Solzhenitsyn and U.S.: 18 years of distance
By Jean-Loup Sense
WASHINGTON (AFP): When Alexander Solzhenitsyn leaves the forests of Vermont to return to his native Russia, he will say goodbye to a country that barely understood him and which he made little effort to get to know.
The odd 18-year relationship between the United States and the Nobel literature prize winner and survivor of Stalin's camps began shortly after Solzhenitzyn made the village of Cavendish, Vermont, his home in exile.
The dissident writer, whose epic expose of the Soviet prison camps in the Gulag Archipelago prompted his expulsion from Russia, had been in Vermont for two years when he addressed students at Harvard University, June 8, 1978.
But far from paying homage to the democratic values the United States trumpets around the world, Solzhenitsyn said, "No, I can not recommend your society as exactly right for our own transformation."
He also blasted the West as increasingly cowardly, defended the Vietnam War and said that "the American intelligentsia's nerves have fallen apart."
He accused the press of the "haste and superficiality which are the mental illness of the 20th Century."
The speech, which also warned against detente with what Solzhenitsyn saw as a criminal regime, embarrassed the White House which was trying to reach arms control accords with the Soviet Union.
Despite his stature, Solzhenitsyn was never to visit the White House.

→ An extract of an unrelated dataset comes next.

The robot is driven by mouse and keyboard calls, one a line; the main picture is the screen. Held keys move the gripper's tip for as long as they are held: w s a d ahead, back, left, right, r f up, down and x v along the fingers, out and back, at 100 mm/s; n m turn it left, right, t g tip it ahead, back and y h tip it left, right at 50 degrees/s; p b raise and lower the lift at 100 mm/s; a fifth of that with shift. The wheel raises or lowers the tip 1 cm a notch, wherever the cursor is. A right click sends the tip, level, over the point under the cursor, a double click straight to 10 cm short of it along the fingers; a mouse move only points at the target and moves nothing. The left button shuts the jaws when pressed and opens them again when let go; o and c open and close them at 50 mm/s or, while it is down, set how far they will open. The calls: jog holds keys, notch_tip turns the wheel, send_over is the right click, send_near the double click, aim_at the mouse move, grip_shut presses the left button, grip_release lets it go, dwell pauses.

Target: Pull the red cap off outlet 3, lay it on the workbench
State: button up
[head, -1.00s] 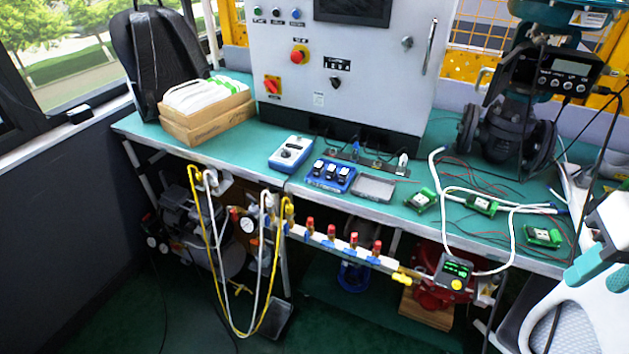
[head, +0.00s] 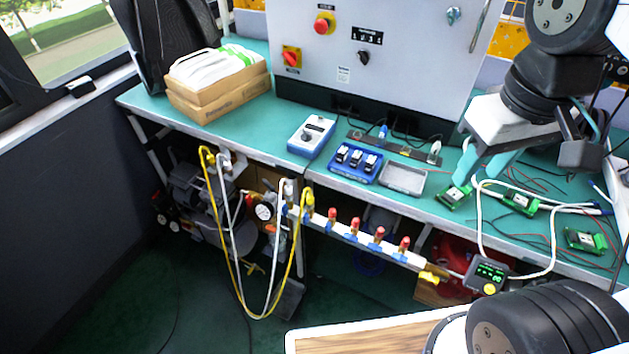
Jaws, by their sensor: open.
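A pale manifold bar (head: 343,232) runs along the front of the workbench, below its edge. Several red caps (head: 379,234) stand upright in a row on its outlets, above blue valve parts. The outlet numbers are too small to read, so I cannot tell which cap is on outlet 3. The teal workbench (head: 250,125) has a bare stretch at its left and middle. My gripper (head: 474,174) has teal fingers, spread apart and empty. It appears over the bench's right part, near a green circuit board (head: 455,196), up and right of the caps and apart from them.
A blue-white meter (head: 312,137), a blue case (head: 353,163) and a grey tray (head: 403,179) stand near the bench's front edge. Yellow and white hoses (head: 229,295) hang at the manifold's left. Wires and boards clutter the right. A display box (head: 488,274) is at the manifold's right end.

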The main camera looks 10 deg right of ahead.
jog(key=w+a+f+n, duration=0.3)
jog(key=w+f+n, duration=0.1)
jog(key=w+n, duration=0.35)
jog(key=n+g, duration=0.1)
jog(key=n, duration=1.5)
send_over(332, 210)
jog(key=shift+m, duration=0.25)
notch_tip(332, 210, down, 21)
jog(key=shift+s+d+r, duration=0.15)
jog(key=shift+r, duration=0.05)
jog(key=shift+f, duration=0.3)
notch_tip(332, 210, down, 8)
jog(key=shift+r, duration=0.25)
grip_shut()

In 1975, Secretary of State Henry Kissinger advised President Gerald Ford not to invite the writer in order to avoid offending Moscow.
The tides turned with Ronald Reagan, who had dubbed the Soviet Union the "Evil Empire," and Solzhenitsyn finally got an invitation to lunch at the White House.
"Starting with Reagan, the official attitude towards me changed," he said in a recent CBS television interview.
But he turned the chance down anyway, saying he did not want to indulge in the hasty superficiality he so hated.
"I would be prepared to go for a substantive conversation with you (but) the life span at my disposal does not leave any time for symbolic gestures," he told Reagan.
More than a decade later, his wife said Solzhenitsyn had nothing in common with his country of exile and that no one wanted to hear his views.
"Who would ask him to speak in America? Who in America wants to hear him?" said Natalia Solzhenitsyn in The New Yorker magazine when asked whether the dissident would give a speech before returning to Russia.
One of their sons, Stephan, cut in saying, simply, "Face it mom: it hasn't worked out here."
In the rare February interview, Solzhenitsyn said he was unable to get to know the United States and write at the same time. "Purely for my work, the 18 years in Vermont have been the happiest in my life," he said.
"This was the richest period of my creative work." In fact, during his almost two-decades stay in the United States Solzhenitsyn made every effort to shut out the new country and remind himself of his homeland.
He reads English, but barely speaks it, and said he spends his time "constantly immersed in the Russian language."
Then, pointing at snow-covered and wooded hills of Vermont, he told The New Yorker, "and we really have a piece of Russia here."
He admitted he had made no real effort to win the hearts of Americans. "I suppose I could have spent time making myself likable to the West (but) I simply could not allow myself to take a trip around America just to get to know the country. I had only two choices: to write "The Red Wheel," or not," he said, referring to his 5,000-page history of the Russian revolution.
Solzhenitsyn once wanted to become a U.S. citizen. In 1985 he applied for naturalization, but then changed his mind and only his wife got U.S. citizenship. Solzhenitsyn was said not to be feeling well that day.